**Provided material**:

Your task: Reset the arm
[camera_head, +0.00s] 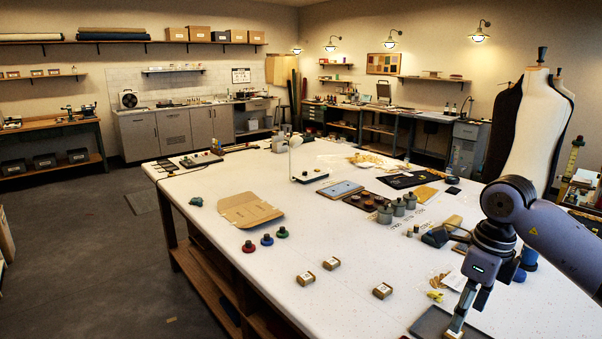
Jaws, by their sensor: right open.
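My right arm (520,208) comes in from the right edge and bends down over the near right part of the white table (340,285). My right gripper (467,315) points down and is open, above a dark tray (428,322) at the bottom edge. A small pale and tan piece (453,334) shows at the lower fingertip; I cannot tell whether it is touched. My left gripper is not in view.
Small tan boxes (382,291) lie left of my right gripper. Red, blue and green knobs (267,240) and flat cardboard (249,210) lie further left. Grey canisters (385,214) stand behind. A dress form (537,125) stands behind my arm.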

**Given instruction**:
Skipping the pictures, transcribe each line above exactly as it appears.

**Output for this exercise**:
Your task: Reset the arm
[camera_head, +0.00s] 
Jaws, by their sensor: right open.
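My right arm (520,208) comes in from the right edge and bends down over the near right part of the white table (340,285). My right gripper (467,315) points down and is open, above a dark tray (428,322) at the bottom edge. A small pale and tan piece (453,334) shows at the lower fingertip; I cannot tell whether it is touched. My left gripper is not in view.
Small tan boxes (382,291) lie left of my right gripper. Red, blue and green knobs (267,240) and flat cardboard (249,210) lie further left. Grey canisters (385,214) stand behind. A dress form (537,125) stands behind my arm.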

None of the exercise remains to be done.